Material for this task:
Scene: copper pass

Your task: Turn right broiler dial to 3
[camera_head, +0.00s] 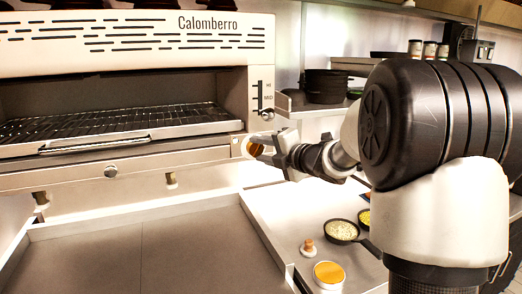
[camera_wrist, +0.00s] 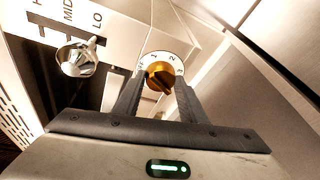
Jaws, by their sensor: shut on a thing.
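The right broiler dial (camera_wrist: 160,74) is a brass knob on a white ring with 1, 2 and 3 printed along its upper and right side in the wrist view. Its grip bar runs slantwise; which number it points to I cannot tell. In the head view the dial (camera_head: 249,148) sits at the right end of the broiler's lower front, partly covered by my gripper (camera_head: 266,145). In the wrist view the two dark fingers of my gripper (camera_wrist: 158,88) stand on either side of the knob, shut on it.
The broiler (camera_head: 120,165) has a wire rack and a slider lever (camera_wrist: 78,60) beside HI, MID and LO marks. A metal counter (camera_head: 300,215) below holds small pans (camera_head: 342,230), a wooden-topped stopper (camera_head: 309,247) and an orange-filled tub (camera_head: 329,273). A shelf with pots is at right.

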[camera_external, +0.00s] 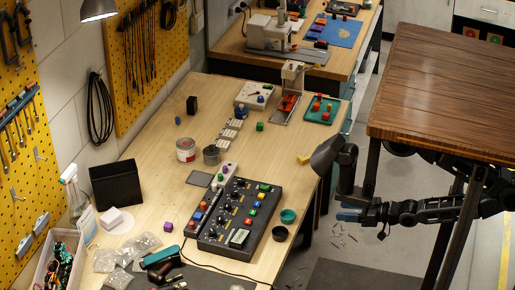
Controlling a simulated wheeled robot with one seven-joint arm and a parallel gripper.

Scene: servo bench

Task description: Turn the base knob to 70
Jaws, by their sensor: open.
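A dark control box (240,219) lies on the wooden bench, with a column of small black knobs, several coloured buttons and a pale display (239,237). The labels are too small to read, so I cannot tell which knob is the base knob or where it points.
A teal cup (288,216) and a dark cup (280,233) stand right of the box. A yellow block (304,160) lies near the bench edge. A brown table (450,90) stands above my arm at right.

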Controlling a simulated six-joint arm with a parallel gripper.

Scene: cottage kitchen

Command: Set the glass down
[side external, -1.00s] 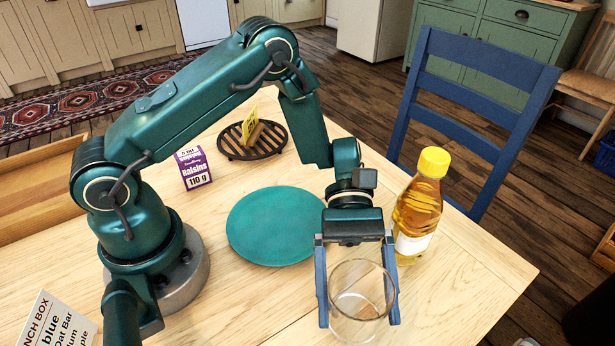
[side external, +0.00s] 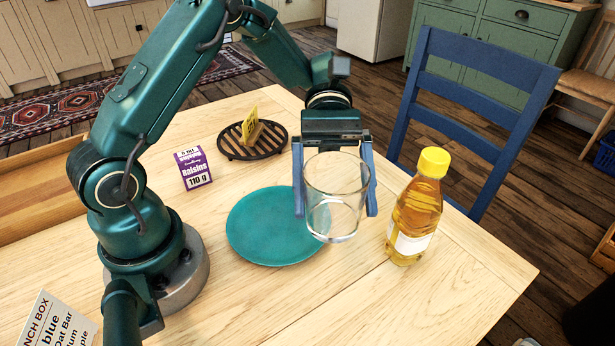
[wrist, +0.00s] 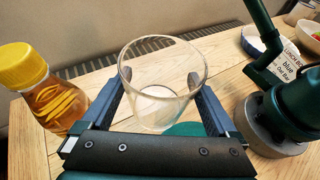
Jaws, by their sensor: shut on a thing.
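A clear, empty glass (side external: 336,192) is held upright between the blue fingers of my gripper (side external: 335,180). In the side view it appears raised, overlapping the right edge of the teal plate (side external: 262,232); its exact height above the table is hard to tell. In the wrist view the glass (wrist: 160,85) sits between both fingers of my gripper (wrist: 163,105), its open rim up. A piece of the teal plate (wrist: 186,129) shows below the glass there.
A yellow-capped bottle (side external: 415,212) stands just right of the glass. A raisins box (side external: 193,168) and a round dark trivet (side external: 240,146) with a yellow item (side external: 250,126) are at the back. A blue chair (side external: 480,90) stands behind. The table's front right is bare.

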Task: Pictures in the records above are left out; print everything else exactly as written.

Response for this exercise:
Scene: copper pass

Your task: Turn right broiler dial to 3
[camera_head, +0.00s] 
[camera_wrist, +0.00s] 
Jaws, by their sensor: shut on a thing.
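The right broiler dial (camera_wrist: 160,74) is a brass knob on a white ring with 1, 2 and 3 printed along its upper and right side in the wrist view. Its grip bar runs slantwise; which number it points to I cannot tell. In the head view the dial (camera_head: 249,148) sits at the right end of the broiler's lower front, partly covered by my gripper (camera_head: 266,145). In the wrist view the two dark fingers of my gripper (camera_wrist: 158,88) stand on either side of the knob, shut on it.
The broiler (camera_head: 120,165) has a wire rack and a slider lever (camera_wrist: 78,60) beside HI, MID and LO marks. A metal counter (camera_head: 300,215) below holds small pans (camera_head: 342,230), a wooden-topped stopper (camera_head: 309,247) and an orange-filled tub (camera_head: 329,273). A shelf with pots is at right.

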[camera_external, +0.00s] 
Controlling a simulated wheeled robot with one seven-joint arm and a parallel gripper.

Scene: servo bench

Task description: Turn the base knob to 70
Jaws, by their sensor: open.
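A dark control box (240,219) lies on the wooden bench, with a column of small black knobs, several coloured buttons and a pale display (239,237). The labels are too small to read, so I cannot tell which knob is the base knob or where it points.
A teal cup (288,216) and a dark cup (280,233) stand right of the box. A yellow block (304,160) lies near the bench edge. A brown table (450,90) stands above my arm at right.

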Controlling a simulated six-joint arm with a parallel gripper.

Scene: cottage kitchen

Command: Set the glass down
[side external, -1.00s] 
[side external, +0.00s] 
[wrist, +0.00s] 
Jaws, by their sensor: shut on a thing.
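A clear, empty glass (side external: 336,192) is held upright between the blue fingers of my gripper (side external: 335,180). In the side view it appears raised, overlapping the right edge of the teal plate (side external: 262,232); its exact height above the table is hard to tell. In the wrist view the glass (wrist: 160,85) sits between both fingers of my gripper (wrist: 163,105), its open rim up. A piece of the teal plate (wrist: 186,129) shows below the glass there.
A yellow-capped bottle (side external: 415,212) stands just right of the glass. A raisins box (side external: 193,168) and a round dark trivet (side external: 240,146) with a yellow item (side external: 250,126) are at the back. A blue chair (side external: 480,90) stands behind. The table's front right is bare.

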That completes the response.